Data from robot episodes:
☆ ☆ ☆ ☆

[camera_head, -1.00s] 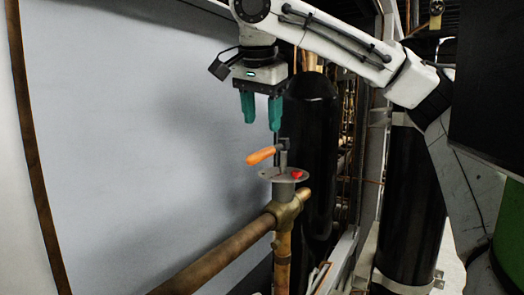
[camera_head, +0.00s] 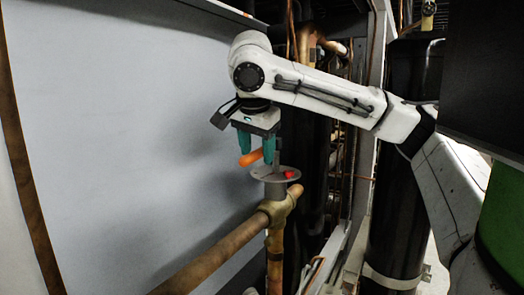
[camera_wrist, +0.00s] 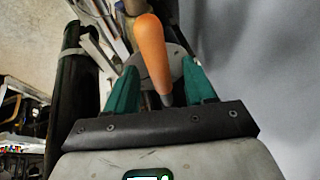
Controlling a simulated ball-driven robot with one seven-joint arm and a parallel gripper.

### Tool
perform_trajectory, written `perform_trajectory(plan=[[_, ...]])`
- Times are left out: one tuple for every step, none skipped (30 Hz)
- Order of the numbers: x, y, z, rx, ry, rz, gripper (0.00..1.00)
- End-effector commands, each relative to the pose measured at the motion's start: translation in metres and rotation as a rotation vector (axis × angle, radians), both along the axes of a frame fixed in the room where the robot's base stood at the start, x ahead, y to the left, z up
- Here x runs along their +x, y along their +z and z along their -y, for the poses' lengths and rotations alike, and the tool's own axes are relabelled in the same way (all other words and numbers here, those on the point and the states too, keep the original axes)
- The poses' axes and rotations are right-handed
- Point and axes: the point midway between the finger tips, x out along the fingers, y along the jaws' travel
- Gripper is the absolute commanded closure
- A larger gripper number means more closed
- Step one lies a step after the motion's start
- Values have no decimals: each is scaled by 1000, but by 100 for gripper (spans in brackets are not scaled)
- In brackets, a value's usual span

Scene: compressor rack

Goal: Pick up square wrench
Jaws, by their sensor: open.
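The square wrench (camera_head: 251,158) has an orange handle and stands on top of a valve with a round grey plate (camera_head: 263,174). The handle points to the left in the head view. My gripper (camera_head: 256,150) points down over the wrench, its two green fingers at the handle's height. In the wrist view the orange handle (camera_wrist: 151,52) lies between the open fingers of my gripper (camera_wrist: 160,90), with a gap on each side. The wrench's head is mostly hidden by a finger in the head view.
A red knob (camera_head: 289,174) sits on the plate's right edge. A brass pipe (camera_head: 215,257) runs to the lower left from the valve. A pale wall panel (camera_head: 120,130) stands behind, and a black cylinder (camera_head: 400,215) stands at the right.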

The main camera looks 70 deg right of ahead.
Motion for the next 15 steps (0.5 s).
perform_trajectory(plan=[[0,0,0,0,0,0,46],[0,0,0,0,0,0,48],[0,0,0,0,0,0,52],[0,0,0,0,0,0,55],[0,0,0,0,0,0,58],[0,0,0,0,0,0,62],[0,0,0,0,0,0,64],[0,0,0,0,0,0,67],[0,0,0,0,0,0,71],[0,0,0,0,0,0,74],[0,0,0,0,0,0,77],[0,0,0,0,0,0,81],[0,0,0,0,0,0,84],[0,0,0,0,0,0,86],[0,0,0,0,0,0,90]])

☆ ☆ ☆ ☆

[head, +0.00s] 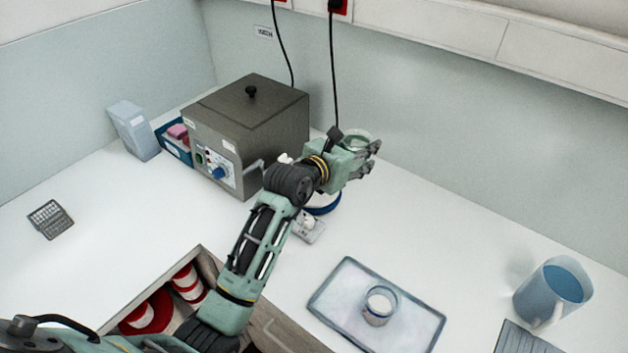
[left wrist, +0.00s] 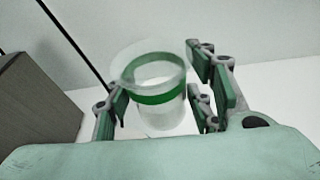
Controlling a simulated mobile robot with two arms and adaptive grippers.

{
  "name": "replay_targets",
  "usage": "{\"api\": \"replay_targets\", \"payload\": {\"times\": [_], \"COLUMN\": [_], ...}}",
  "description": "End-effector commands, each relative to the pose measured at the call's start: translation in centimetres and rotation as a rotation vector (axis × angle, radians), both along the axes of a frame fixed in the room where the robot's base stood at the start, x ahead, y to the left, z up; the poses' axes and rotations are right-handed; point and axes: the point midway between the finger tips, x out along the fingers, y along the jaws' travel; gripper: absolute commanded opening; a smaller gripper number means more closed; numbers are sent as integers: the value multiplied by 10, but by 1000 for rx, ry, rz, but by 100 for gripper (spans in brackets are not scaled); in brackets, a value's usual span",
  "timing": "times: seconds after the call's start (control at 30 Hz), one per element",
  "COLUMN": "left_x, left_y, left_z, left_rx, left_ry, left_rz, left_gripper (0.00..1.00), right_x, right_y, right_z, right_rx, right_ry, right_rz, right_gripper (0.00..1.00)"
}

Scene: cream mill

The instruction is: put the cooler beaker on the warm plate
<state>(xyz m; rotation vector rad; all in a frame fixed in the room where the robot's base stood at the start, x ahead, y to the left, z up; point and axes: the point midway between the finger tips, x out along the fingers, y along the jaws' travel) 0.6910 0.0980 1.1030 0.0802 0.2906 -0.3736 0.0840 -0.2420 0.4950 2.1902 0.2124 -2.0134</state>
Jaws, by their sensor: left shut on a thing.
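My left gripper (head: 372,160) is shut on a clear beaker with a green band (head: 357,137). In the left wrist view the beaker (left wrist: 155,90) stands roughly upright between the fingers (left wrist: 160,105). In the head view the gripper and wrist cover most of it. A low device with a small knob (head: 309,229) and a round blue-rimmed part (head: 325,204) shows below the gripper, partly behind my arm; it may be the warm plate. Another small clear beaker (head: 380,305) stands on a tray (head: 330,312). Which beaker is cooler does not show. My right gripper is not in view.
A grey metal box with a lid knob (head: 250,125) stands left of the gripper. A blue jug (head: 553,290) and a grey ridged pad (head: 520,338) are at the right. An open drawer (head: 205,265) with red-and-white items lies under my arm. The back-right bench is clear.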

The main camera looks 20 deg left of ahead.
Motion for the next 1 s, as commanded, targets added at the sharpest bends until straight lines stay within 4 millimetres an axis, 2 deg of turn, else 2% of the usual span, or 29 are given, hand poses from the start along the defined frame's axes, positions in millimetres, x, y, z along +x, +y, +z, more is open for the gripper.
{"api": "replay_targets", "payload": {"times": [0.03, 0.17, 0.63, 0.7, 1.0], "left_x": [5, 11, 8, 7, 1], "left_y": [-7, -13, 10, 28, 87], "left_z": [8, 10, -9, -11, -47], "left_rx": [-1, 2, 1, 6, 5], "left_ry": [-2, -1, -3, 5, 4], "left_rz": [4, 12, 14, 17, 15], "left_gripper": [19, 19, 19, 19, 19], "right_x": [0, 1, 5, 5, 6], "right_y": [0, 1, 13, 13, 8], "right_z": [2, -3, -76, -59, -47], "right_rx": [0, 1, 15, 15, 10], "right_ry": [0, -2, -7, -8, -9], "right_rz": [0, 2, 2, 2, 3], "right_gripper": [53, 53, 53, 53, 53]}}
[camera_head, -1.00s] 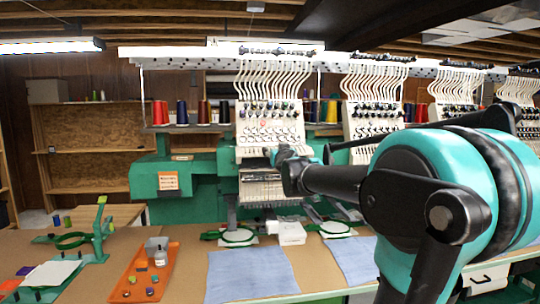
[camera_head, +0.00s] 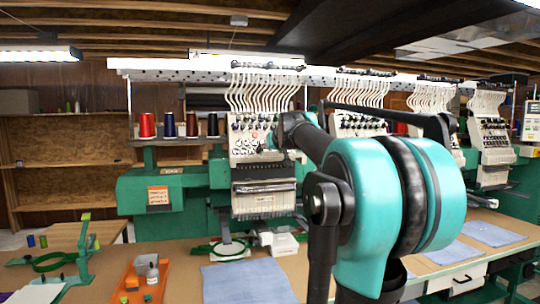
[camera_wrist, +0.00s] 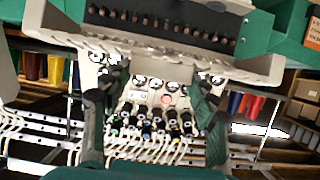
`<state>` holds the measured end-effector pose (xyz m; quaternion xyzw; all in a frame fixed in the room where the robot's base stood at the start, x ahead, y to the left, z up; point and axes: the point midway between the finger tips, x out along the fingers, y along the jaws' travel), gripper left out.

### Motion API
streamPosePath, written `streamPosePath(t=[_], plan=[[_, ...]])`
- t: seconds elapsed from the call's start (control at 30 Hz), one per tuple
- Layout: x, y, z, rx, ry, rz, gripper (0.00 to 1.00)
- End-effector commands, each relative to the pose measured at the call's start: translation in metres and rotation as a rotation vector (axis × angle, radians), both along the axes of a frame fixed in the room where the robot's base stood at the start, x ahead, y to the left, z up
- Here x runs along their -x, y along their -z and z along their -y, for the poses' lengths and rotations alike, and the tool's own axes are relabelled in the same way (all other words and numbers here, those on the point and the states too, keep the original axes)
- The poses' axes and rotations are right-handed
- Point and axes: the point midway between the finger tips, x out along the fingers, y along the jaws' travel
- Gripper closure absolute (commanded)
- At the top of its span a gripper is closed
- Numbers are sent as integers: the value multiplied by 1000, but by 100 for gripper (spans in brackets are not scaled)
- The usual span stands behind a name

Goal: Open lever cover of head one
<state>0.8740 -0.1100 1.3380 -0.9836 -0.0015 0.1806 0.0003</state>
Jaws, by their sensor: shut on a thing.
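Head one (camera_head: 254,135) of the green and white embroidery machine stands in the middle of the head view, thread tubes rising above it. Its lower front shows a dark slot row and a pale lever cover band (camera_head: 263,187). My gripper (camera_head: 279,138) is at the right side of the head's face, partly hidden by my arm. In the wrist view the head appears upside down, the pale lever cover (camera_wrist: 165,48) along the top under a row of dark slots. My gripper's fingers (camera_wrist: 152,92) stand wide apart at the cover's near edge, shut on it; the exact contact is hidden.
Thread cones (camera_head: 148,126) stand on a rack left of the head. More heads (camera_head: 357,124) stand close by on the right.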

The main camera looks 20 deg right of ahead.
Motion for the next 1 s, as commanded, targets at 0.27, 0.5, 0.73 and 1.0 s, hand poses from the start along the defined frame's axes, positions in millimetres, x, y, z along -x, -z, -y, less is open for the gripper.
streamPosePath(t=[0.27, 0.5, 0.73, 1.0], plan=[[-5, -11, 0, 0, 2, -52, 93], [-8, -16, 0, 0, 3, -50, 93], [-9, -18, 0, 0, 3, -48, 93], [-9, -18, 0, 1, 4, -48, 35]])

☆ ☆ ☆ ☆

* What you will do:
Where a line in the entries holds the word "after", copy that line.

* Complete output:
- Step one lies a step after the motion's start
  "timing": "times: seconds after the call's start (control at 30 Hz), one per element",

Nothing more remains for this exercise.